Despite the age difference between the two co-stars, what you see on screen between Murray and Johansson works because each plays characters from very different backgrounds who form an unlikely bond on a trip to Tokyo.


Scarlett Johansson said Bill Murray was a pleasure to work with

Being the teenage actress playing the young adult lead in a major motion picture would be challenging for anyone, but Scarlett Johansson admitted it was especially hard for her because Bill Murray's personality surprised her. The age difference didn't help, either. "It was hard to relate to one another, but I think what worked is that when the cameras were rolling and [it] actually came time to do the work, we worked really well together," Johansson told Howard Stern in a 2017 interview.

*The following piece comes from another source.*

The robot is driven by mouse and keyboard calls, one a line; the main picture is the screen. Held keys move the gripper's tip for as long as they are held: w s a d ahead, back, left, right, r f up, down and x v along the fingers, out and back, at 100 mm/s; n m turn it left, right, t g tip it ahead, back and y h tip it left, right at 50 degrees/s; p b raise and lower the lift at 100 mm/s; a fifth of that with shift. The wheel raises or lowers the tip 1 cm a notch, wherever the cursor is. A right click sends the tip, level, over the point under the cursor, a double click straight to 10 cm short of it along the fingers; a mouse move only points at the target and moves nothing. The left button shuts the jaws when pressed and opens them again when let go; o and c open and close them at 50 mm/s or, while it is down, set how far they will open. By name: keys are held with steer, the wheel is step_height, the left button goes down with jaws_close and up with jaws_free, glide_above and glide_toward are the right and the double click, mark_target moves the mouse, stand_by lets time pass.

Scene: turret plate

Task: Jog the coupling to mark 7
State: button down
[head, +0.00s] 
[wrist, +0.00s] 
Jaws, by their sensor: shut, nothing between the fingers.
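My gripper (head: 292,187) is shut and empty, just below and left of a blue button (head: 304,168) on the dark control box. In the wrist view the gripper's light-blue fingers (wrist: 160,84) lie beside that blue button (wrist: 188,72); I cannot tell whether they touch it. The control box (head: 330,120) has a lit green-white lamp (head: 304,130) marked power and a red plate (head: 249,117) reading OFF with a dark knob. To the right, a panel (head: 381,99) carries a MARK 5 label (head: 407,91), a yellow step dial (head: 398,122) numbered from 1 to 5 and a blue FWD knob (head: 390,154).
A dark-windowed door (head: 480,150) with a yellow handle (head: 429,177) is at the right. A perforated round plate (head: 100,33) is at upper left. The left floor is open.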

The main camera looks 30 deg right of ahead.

She admitted that Murray would ad-lib a bit, but that didn't take away from the work at hand. "There were lines that kind of were a guide and then he would improvise, but most of the dramatic scenes that we do together were written," she said.

Johansson said she was a bit starstruck by Murray, although he was still a pleasure to work with. "I've always been a huge fan of Bill's and 'Groundhog Day' is one my most favorite movies ever," she told "It was a lot of fun. He's very serious as an actor, like most comedians are, and he was very giving on camera and off."